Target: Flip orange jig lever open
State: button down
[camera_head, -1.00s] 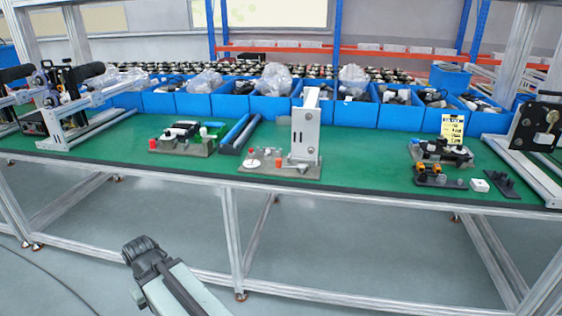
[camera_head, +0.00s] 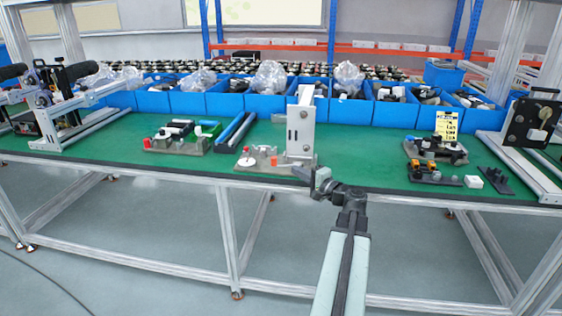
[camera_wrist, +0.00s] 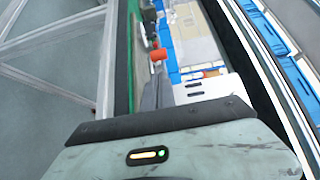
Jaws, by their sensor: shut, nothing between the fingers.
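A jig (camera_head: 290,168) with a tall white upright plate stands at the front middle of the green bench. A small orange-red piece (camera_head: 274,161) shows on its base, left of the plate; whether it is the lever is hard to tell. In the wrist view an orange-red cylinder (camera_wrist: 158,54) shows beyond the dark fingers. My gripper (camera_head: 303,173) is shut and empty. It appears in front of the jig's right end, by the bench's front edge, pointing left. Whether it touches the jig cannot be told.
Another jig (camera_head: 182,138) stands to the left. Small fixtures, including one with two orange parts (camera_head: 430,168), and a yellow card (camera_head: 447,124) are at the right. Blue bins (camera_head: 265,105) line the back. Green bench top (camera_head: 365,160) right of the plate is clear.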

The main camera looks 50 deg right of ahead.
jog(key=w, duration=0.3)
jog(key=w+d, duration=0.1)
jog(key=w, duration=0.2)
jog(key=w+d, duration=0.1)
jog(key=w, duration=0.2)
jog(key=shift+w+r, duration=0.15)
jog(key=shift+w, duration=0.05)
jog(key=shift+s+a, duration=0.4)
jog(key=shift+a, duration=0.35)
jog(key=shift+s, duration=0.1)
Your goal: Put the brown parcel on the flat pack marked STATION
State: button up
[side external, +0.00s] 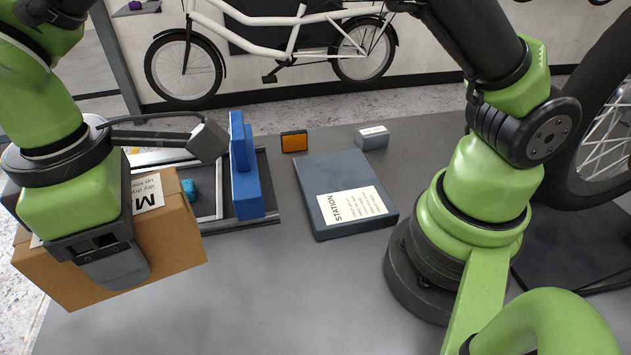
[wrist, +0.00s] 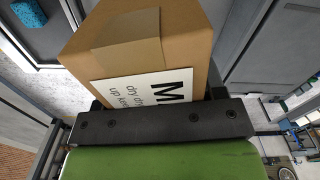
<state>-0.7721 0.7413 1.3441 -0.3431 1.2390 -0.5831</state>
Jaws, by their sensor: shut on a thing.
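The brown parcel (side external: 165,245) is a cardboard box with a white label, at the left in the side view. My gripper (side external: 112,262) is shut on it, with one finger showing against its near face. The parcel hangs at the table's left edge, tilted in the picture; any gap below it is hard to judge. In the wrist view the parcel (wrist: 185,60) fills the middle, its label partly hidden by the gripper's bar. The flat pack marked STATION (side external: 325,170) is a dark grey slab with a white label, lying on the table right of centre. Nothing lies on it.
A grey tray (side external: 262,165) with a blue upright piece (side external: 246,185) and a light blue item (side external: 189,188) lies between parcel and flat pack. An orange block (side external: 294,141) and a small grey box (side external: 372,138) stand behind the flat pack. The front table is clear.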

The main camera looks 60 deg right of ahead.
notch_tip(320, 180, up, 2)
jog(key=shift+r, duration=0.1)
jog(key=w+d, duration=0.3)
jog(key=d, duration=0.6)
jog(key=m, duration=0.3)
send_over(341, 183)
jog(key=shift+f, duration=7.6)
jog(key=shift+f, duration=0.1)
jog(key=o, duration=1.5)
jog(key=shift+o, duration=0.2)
* * *
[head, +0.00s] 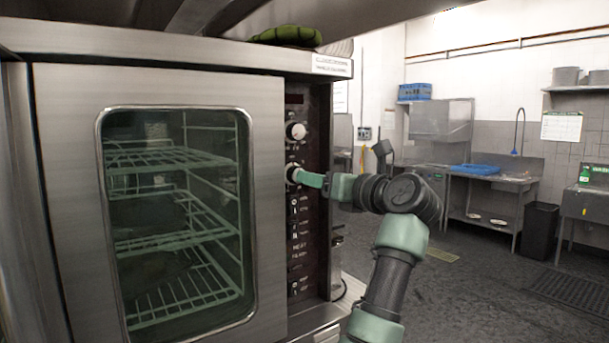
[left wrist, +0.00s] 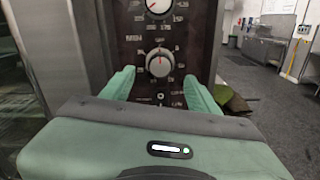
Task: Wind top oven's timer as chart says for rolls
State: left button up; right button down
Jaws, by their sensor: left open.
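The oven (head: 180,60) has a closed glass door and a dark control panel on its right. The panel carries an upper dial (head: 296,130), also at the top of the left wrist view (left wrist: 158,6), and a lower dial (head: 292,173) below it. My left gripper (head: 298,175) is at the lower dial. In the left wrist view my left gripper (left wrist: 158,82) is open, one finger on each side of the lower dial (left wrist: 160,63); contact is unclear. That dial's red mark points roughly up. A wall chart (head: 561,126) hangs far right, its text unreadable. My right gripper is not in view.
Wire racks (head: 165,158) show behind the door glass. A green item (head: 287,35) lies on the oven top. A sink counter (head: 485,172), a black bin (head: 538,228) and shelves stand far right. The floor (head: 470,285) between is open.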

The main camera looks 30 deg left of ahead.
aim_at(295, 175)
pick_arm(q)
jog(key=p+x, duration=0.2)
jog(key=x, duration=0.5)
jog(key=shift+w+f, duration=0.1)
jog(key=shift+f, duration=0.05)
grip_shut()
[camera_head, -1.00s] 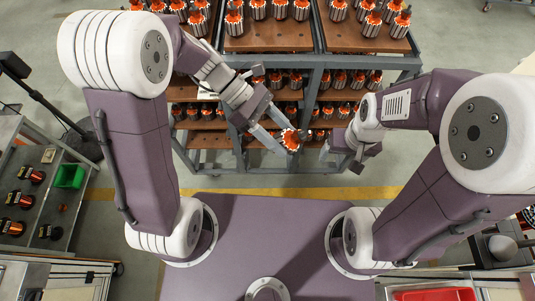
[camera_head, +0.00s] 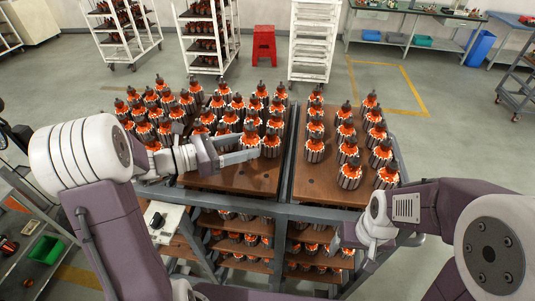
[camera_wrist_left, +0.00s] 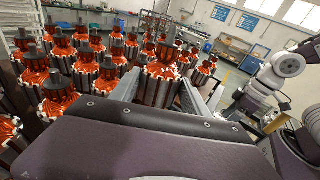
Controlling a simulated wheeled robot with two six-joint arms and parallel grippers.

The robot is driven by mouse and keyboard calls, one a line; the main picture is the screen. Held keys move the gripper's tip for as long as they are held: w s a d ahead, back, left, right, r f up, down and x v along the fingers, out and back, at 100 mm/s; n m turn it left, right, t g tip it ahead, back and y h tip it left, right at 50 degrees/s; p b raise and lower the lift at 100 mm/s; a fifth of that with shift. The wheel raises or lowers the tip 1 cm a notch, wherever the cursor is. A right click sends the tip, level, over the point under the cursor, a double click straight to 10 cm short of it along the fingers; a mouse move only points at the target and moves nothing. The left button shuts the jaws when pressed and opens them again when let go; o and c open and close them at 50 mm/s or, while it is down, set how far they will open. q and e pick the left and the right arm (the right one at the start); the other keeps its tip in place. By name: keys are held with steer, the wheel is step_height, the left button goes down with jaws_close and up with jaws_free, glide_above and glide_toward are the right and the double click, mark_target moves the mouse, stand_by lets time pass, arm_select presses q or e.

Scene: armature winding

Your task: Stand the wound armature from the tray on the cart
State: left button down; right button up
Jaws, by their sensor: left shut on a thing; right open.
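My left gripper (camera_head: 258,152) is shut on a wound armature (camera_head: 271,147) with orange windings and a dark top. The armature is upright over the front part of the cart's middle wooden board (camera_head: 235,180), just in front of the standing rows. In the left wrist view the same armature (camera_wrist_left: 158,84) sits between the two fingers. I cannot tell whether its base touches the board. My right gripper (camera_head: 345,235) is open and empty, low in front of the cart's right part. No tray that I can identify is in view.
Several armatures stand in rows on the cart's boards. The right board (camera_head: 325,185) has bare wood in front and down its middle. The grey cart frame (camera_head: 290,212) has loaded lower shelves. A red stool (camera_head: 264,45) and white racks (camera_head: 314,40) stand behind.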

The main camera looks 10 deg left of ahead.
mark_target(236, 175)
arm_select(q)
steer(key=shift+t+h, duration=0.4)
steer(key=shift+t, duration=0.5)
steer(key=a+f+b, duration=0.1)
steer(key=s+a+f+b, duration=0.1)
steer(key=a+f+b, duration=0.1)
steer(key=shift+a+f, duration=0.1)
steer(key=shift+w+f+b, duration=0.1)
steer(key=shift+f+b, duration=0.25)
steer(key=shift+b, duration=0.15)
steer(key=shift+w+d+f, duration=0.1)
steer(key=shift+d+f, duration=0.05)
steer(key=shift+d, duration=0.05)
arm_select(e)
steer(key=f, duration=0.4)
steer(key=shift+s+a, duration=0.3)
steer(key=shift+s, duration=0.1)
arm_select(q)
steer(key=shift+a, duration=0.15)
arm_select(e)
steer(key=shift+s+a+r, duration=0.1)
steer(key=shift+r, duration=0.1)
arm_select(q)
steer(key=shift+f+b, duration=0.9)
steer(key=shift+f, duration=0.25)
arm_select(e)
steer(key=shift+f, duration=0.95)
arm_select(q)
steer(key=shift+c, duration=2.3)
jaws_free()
* * *
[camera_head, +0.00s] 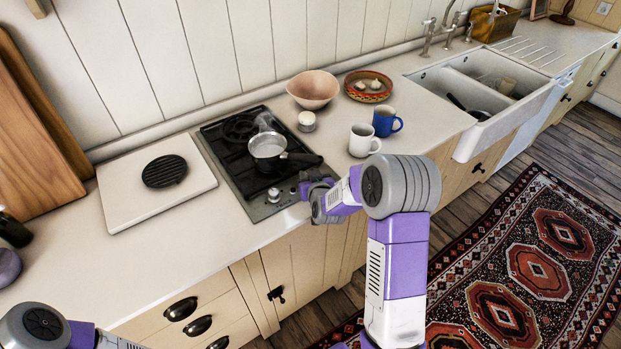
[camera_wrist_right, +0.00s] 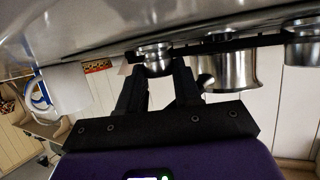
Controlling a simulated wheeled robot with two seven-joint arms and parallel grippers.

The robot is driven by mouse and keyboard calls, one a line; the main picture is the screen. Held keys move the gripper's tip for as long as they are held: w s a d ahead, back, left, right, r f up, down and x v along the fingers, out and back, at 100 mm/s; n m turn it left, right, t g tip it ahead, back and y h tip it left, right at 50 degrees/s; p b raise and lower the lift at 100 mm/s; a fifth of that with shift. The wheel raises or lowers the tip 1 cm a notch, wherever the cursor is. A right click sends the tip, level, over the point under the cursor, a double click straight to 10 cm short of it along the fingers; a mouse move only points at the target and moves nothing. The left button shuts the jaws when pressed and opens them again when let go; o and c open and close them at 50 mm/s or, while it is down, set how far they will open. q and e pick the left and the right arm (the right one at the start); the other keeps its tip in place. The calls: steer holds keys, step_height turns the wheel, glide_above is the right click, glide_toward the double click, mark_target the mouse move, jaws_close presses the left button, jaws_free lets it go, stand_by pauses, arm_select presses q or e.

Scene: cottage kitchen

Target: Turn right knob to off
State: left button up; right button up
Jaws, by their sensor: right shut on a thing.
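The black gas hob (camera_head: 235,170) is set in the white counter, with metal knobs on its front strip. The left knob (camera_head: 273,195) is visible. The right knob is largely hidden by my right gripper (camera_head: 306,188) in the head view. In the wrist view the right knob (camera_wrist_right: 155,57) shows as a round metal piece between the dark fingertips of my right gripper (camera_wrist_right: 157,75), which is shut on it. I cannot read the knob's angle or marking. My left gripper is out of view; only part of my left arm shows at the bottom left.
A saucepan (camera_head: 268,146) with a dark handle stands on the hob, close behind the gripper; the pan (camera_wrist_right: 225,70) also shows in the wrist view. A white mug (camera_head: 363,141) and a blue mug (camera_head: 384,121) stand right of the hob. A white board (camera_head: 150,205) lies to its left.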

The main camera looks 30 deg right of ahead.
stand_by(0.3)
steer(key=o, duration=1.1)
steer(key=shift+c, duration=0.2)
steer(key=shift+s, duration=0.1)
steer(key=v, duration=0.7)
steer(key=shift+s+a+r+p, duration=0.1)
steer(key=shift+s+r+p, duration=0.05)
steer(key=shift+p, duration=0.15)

> YOUR TASK
Include both the line containing "[side external, +0.00s]" and the line containing "<state>-0.7721 0.7413 1.3441" when you write out everything between them, exactly. Leave the pictures out.

> EXERCISE ANSWER
[side external, +0.00s] 
[wrist, +0.00s] 
<state>-0.7721 0.7413 1.3441 -0.3431 1.2390 -0.5831</state>

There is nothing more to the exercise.